(Manipulation episode records)

"""

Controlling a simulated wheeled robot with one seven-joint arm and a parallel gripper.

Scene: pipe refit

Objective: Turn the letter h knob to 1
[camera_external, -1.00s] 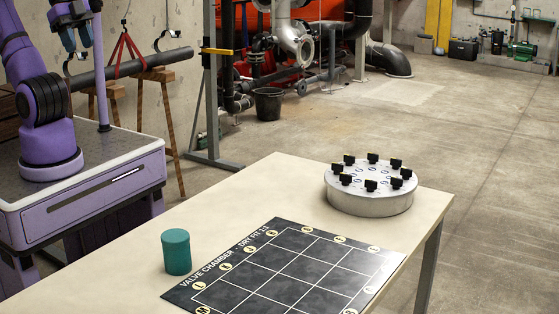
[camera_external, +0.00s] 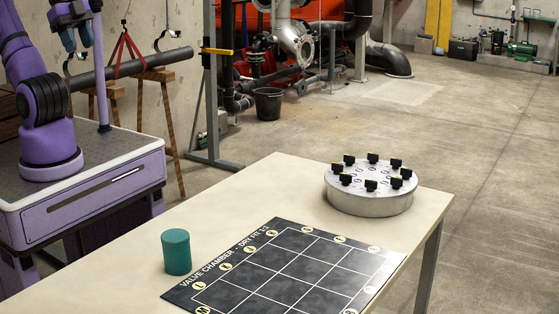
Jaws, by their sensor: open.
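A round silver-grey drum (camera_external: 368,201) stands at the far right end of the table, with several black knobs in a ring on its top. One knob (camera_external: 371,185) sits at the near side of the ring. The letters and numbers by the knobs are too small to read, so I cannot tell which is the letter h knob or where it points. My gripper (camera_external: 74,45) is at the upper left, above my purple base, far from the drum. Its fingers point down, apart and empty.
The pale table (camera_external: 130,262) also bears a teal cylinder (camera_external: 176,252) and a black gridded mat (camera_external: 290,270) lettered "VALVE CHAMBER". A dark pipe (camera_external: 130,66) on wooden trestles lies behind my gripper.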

"""
"""

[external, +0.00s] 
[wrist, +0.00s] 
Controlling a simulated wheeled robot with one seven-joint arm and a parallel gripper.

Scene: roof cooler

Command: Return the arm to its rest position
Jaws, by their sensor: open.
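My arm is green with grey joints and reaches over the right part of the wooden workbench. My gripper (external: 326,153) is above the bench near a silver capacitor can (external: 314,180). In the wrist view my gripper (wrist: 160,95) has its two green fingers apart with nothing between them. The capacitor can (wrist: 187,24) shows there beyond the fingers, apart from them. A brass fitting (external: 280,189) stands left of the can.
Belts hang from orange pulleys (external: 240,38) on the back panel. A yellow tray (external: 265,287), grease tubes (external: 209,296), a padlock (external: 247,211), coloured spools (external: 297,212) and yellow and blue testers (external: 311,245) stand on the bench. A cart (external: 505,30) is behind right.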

"""

From the records above, extract exactly and only the lines that begin at the line with "[wrist, +0.00s]" and stop after the line with "Command: Return the arm to its rest position".

▸ **Solution below**:
[wrist, +0.00s] 
Controlling a simulated wheeled robot with one seven-joint arm and a parallel gripper.

Scene: roof cooler

Command: Return the arm to its rest position

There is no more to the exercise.